Lettre à mon coiffeur

Salut mon pote. Je pense à toi ce matin, je me dis que je n'aurais pas dû te faire une infidélité lors de mes vacances de février et m'offrir une dernière coupe chez toi. Parce que tu en avais plus besoin que l'échoppe cossue d'une bourgade paisible de montagne qui n'a connu ni gilets jaunes, ni grèves des transports, avant le confinement. Ca n'aurait pas changé ton chiffre de l'année, mais au moins j'aurais fait ma part comme dit le Colibris. 

Quand je suis venu te voir en janvier, tu me disais que tu venais de te verser un salaire pour le mois de novembre, et toujours pas décembre... Ton employée d'abord, toi tu servais de variable. Tu te plaignais pas même si ton salon avait été déserté pendant des mois, occupé des seul.e.s habitué.e.s septuagénaires, octogénaires et plus qui continuent à venir. Mais la clientèle de bureau, plus rien. En plus tu devais fermer plus tôt pour prendre le métro tant qu'il y en avait. 

Tu ne pestais pas, tu disais que la marche te réussissait plutôt bien à la ligne. Et de toutes façons tu étais contre la réforme des retraites. Les gilets jaunes, tu les comprenais et les soutenais même si tu avais dû fermer rideau boutique quelques samedi, journée faste pour toi. 

Tu rigolais des propositions de Le Maire sur l'URSSAF car ça ne changerait jamais le trou dans la caisse qui est normalement l'endroit avec lequel tu te payes. En janvier, tu me disais "pourvu que ça soit le fin, parce que là on les a enchaîné et maintenant, il faudrait que ça reparte". Et je pense d'abord à toi, rare échoppe un peu populaire dans un quartier qui s'est embourgeoisé presque aussi vite que les rayons de pâtes se sont vidés, récemment. Mais je sais que tu n'es pas une exception. Mes libraires me disent la même chose. Ils ne sont pas du genre à tempêter, à rouspéter, parlent toujours de "cotisations" et jamais de "taxes" ne disent pas qu'il y a trop d'impôts où que les gens ne lisent plus, ils critiquent simplement la concurrence déloyale (au sens propre, ils ne payent pas d'impôt et esclavagisent le gros de leurs salariés, qui triment actuellement dans les entrepôts sans masque et gel) d'Amazon. Ils critiquent pas, mais reconnaissent que la période fut dure pour les TPE. Pas de CICE à 20 milliards pour eux, pas de crédit impôt recherche, pas de plans sur la comète, rien d'autre qu'un peu de considération ministérielle et une vague tolérance pour les paiements ("report" ça n'est pas "annulation")... 
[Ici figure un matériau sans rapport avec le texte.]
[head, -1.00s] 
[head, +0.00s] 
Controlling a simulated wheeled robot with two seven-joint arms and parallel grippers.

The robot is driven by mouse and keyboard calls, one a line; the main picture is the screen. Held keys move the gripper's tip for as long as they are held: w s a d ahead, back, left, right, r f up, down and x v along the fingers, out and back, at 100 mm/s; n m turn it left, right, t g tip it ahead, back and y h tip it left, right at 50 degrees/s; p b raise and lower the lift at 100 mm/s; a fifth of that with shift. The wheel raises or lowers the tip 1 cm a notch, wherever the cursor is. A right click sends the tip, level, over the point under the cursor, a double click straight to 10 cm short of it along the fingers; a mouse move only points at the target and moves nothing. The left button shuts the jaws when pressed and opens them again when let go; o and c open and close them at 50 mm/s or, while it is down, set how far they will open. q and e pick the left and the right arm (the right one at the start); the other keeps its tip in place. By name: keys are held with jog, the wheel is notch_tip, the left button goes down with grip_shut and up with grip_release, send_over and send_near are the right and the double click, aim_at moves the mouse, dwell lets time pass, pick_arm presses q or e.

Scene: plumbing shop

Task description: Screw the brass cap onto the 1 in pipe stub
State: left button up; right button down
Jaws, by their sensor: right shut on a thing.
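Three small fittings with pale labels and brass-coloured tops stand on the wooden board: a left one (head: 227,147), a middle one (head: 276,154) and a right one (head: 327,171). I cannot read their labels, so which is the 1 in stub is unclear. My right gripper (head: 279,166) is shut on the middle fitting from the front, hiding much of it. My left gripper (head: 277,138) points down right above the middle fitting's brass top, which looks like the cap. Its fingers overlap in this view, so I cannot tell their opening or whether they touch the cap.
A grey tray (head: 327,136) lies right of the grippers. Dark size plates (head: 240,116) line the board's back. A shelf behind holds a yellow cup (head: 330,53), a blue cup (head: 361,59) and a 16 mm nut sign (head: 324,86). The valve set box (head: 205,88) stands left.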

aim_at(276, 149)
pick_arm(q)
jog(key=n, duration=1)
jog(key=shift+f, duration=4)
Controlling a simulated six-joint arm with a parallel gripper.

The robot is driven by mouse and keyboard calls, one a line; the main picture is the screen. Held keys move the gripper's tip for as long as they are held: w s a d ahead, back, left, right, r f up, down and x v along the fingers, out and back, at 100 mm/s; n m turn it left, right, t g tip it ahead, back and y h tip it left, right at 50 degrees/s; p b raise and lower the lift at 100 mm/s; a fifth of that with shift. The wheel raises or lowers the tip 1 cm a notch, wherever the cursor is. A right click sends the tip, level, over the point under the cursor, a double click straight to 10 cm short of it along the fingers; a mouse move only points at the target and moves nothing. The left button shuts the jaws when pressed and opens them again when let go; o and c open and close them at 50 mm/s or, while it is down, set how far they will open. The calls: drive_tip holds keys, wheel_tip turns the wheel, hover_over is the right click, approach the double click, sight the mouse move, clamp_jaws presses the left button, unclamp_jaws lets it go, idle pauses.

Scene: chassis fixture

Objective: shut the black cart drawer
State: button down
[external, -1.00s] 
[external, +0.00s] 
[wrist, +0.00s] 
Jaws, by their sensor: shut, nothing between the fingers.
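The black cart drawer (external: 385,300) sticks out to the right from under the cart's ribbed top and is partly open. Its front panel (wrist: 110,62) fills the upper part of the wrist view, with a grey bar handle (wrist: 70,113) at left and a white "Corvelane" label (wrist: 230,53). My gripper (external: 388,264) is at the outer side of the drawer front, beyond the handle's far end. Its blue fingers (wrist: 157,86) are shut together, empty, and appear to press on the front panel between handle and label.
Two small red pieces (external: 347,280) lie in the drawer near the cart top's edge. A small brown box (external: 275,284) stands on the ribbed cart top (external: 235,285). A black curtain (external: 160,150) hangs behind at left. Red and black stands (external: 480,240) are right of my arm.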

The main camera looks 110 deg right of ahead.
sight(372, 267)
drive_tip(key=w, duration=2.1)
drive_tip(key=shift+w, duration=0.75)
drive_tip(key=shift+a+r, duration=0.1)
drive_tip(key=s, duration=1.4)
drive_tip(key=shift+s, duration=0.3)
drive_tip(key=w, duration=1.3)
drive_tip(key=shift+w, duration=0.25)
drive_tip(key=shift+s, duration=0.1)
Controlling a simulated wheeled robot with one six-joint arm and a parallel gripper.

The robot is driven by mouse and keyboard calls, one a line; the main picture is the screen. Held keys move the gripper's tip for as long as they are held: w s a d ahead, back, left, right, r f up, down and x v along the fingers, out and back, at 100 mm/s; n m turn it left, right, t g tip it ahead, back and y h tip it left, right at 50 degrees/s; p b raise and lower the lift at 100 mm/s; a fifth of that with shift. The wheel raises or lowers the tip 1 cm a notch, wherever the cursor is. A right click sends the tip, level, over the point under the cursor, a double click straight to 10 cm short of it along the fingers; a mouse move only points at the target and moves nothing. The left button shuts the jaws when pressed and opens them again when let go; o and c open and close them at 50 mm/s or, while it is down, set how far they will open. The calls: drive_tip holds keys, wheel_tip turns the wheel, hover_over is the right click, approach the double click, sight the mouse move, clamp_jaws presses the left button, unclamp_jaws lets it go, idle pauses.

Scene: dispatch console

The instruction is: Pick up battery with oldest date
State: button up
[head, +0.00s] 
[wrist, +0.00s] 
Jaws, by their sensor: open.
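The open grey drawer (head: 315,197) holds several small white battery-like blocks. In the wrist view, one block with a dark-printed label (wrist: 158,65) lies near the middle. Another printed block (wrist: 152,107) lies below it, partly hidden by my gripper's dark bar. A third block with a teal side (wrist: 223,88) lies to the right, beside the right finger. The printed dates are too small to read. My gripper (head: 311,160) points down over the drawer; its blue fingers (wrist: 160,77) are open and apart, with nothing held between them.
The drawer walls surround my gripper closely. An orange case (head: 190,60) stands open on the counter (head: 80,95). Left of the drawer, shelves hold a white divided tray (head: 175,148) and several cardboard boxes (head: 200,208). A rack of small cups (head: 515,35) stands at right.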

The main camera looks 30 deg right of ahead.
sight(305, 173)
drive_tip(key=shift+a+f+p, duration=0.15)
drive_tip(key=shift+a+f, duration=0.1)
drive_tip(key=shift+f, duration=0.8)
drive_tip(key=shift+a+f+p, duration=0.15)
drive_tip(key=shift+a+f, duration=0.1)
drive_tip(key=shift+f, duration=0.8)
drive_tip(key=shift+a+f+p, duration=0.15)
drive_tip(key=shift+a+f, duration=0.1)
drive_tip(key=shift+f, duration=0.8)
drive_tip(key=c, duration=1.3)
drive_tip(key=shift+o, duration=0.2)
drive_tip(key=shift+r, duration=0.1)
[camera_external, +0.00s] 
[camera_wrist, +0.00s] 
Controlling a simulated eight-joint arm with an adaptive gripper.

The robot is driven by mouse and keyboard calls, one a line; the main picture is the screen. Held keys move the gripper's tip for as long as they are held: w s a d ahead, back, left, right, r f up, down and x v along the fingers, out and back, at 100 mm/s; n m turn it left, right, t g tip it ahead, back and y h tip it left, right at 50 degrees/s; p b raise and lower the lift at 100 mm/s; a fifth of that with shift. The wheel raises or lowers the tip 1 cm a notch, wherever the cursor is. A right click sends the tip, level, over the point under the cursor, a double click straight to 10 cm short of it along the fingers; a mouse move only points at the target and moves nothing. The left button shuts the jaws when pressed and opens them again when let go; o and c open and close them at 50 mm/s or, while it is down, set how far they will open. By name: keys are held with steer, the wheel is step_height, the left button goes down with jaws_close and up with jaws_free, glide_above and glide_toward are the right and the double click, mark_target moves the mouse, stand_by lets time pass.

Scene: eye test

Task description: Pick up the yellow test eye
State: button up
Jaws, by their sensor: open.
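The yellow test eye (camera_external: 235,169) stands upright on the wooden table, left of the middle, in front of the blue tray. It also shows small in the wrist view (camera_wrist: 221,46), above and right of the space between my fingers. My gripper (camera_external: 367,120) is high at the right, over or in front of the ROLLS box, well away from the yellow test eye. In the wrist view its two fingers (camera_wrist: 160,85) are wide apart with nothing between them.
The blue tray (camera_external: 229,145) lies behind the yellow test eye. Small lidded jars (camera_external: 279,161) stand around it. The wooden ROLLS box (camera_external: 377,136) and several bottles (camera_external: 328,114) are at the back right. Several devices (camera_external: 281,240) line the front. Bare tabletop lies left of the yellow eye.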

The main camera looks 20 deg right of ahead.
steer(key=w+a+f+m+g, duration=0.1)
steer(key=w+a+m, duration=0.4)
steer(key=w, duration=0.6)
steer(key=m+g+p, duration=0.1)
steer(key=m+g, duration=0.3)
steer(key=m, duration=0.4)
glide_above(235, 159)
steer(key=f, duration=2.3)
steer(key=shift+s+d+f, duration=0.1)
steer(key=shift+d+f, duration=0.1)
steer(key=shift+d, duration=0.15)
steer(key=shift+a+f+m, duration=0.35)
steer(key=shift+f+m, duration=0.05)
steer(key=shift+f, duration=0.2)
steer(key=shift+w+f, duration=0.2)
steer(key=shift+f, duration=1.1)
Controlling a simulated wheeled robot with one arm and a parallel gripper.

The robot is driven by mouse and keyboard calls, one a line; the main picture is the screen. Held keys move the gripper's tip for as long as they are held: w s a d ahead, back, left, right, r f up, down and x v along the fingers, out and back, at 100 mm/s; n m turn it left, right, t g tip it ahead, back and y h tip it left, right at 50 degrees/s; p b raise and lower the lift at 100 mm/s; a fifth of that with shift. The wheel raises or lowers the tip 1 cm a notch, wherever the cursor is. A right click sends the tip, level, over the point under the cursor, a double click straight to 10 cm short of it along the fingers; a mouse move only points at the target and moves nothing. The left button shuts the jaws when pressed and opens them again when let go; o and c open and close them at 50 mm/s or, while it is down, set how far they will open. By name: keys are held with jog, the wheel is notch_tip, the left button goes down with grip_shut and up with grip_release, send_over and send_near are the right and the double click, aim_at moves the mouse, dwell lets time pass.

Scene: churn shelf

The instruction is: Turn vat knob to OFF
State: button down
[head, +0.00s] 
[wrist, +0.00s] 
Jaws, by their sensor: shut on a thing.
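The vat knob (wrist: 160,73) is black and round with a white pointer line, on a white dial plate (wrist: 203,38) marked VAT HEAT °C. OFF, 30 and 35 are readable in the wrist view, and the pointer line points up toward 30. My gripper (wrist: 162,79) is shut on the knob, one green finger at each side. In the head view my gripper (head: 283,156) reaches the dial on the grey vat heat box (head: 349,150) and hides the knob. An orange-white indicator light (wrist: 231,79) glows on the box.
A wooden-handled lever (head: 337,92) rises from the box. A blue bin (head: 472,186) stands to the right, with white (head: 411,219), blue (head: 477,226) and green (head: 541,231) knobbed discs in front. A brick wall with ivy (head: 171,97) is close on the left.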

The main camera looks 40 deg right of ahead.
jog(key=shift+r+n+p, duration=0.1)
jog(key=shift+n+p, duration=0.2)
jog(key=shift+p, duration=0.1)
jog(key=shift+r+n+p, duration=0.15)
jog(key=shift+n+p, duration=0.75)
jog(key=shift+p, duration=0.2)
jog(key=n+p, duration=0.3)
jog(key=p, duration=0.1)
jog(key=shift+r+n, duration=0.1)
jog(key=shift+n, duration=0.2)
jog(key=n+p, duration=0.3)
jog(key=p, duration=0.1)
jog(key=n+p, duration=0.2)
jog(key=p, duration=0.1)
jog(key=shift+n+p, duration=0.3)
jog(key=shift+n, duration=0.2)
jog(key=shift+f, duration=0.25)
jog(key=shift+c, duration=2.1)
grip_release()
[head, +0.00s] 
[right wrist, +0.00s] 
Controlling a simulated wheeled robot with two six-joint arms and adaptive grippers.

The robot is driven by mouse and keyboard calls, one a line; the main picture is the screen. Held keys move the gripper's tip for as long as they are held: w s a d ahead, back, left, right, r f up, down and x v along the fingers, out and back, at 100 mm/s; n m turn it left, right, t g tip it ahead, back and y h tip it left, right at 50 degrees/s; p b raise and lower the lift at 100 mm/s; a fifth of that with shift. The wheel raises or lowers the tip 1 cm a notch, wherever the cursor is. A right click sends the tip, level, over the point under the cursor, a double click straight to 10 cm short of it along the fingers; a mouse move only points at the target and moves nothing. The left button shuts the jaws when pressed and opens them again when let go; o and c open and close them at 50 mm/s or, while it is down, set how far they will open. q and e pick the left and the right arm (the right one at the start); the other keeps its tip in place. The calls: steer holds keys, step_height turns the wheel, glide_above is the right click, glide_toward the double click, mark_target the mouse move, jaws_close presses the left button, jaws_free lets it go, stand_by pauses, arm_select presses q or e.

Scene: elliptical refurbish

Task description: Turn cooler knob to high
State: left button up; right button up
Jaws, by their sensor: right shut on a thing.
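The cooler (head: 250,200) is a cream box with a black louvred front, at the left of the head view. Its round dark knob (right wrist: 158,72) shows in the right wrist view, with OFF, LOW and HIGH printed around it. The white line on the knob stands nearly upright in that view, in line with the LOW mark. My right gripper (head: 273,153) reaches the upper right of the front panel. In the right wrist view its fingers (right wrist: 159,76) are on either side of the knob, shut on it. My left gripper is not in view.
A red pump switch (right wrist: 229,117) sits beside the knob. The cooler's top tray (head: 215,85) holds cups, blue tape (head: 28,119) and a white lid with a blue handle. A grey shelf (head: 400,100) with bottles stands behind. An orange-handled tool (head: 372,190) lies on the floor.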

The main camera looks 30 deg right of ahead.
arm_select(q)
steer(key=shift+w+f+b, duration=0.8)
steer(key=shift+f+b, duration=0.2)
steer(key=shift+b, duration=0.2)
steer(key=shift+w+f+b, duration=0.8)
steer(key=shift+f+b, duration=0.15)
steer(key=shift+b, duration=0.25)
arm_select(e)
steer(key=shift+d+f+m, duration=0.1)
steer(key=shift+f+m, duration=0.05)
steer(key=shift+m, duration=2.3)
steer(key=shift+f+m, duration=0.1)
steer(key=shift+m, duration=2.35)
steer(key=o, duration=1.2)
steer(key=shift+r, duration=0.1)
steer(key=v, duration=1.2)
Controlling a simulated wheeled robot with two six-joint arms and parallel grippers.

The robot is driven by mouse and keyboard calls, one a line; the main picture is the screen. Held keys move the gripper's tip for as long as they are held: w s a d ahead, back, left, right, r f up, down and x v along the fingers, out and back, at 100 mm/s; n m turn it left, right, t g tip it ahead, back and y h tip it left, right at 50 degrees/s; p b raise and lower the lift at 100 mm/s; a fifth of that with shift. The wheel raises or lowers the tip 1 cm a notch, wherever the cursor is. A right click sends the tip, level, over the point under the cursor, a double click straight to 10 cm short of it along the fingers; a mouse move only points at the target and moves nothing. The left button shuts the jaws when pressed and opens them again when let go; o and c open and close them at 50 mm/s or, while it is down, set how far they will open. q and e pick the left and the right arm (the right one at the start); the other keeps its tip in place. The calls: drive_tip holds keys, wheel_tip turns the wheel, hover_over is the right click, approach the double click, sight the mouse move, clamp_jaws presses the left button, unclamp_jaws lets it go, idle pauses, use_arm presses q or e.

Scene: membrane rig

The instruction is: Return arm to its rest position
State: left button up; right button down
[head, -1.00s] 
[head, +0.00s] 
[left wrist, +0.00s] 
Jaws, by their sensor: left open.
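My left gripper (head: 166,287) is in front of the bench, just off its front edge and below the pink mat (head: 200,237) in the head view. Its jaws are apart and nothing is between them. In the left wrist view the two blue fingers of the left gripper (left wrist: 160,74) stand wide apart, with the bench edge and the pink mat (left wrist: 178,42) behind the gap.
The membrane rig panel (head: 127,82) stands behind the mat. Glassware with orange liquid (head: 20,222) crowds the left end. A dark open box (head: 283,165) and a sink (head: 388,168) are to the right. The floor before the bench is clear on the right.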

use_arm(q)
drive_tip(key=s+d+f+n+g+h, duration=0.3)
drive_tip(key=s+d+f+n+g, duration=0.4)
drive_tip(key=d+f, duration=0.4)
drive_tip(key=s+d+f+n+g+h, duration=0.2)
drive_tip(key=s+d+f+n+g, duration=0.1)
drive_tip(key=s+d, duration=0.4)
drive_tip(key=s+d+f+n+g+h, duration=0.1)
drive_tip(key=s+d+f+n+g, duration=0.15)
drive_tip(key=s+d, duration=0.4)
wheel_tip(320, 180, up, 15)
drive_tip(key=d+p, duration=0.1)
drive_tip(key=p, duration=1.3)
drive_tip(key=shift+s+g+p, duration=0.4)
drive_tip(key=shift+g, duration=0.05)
J'ai parlé aussi avec mon ami et collègue Thomas Bout, fondateur des éditions rue de l'Échiquier où je dirige une collection. Pour lui aussi, tout s'est arrêté le 15 mars et ça va frotter. 1 à 2 mois d'arrêt, c'est 15% d'une année. Quand la plupart des petites boîtes finissent l'année avec 15 jours de trésorerie d'avance, pas besoin d'être Villani pour savoir qu'il faudra beaucoup de tolérance bancaire... 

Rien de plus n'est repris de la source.